■ Provided information
--- --- ---
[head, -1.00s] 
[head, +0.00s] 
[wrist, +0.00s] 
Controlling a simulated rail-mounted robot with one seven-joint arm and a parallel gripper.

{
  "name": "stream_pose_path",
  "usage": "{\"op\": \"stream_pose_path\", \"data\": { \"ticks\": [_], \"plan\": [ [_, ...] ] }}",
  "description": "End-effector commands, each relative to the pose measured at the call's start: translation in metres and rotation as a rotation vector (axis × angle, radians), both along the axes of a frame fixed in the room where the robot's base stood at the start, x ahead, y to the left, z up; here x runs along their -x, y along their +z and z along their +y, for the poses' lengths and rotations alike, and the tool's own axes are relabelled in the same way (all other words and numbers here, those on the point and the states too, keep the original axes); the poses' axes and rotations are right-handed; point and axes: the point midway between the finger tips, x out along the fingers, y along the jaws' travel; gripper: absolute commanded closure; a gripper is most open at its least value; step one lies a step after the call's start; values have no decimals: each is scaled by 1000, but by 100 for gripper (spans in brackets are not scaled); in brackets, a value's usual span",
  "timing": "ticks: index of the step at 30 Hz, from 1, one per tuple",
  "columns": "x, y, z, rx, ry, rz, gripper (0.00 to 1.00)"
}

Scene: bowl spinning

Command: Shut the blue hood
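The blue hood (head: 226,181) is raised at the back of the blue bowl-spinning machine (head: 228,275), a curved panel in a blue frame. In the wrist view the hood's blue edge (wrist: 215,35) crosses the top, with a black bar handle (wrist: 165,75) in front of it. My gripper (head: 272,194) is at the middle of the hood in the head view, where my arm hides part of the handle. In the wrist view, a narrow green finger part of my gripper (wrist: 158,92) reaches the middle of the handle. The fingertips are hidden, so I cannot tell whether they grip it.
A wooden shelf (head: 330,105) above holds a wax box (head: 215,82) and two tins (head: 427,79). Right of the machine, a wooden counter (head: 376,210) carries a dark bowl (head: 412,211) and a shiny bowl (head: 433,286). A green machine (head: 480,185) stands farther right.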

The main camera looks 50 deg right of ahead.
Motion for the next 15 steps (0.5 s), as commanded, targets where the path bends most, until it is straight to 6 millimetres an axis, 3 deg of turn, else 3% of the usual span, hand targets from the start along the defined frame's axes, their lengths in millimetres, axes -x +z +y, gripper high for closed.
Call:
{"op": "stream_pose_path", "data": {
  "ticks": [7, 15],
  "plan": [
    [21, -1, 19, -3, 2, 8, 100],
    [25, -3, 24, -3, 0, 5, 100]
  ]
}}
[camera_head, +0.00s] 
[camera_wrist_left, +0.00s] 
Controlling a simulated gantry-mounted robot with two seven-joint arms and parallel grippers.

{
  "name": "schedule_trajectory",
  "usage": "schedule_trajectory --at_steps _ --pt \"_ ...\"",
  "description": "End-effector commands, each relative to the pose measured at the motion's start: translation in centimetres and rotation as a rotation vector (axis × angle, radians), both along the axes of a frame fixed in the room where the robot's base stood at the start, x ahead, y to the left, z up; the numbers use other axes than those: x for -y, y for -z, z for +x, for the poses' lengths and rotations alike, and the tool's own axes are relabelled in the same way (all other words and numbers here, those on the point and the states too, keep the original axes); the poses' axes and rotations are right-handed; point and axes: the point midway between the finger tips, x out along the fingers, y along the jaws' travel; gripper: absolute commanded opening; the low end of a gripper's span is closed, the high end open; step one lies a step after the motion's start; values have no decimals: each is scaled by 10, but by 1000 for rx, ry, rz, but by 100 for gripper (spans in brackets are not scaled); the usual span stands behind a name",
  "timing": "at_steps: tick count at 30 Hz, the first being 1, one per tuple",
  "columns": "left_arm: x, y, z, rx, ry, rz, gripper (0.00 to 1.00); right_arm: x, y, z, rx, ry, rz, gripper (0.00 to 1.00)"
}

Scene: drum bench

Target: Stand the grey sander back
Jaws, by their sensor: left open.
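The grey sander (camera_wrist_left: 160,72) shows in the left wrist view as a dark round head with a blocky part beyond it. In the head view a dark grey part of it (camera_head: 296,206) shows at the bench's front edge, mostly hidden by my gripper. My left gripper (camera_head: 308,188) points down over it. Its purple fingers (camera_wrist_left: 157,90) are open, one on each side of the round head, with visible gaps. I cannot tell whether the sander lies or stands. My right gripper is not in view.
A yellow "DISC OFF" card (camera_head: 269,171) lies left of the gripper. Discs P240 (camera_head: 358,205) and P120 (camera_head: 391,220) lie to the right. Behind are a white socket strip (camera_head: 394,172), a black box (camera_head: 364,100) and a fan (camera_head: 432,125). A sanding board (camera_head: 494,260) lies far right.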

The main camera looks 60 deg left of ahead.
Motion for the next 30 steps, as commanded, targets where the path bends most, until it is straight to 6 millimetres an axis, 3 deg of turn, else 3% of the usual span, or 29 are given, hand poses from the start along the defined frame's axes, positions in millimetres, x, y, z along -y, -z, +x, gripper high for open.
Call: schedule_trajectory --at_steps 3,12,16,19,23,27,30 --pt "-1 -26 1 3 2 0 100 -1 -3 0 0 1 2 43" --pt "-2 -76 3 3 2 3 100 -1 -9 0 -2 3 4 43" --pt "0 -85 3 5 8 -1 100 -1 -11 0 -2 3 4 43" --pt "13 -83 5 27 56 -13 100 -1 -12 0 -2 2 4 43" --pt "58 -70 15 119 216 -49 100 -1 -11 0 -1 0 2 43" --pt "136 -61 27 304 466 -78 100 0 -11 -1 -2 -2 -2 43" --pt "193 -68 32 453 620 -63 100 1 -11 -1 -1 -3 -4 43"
--- --- ---
■ Directive
Look back at the data above. Transcribe exactly the lines starting at the line that contains "[camera_head, +0.00s]" and ending at the line that contains "--at_steps _ --pt".

■ Output of the task
[camera_head, +0.00s] 
[camera_wrist_left, +0.00s] 
Controlling a simulated gantry-mounted robot with two seven-joint arms and parallel grippers.

{
  "name": "schedule_trajectory",
  "usage": "schedule_trajectory --at_steps _ --pt \"_ ...\"",

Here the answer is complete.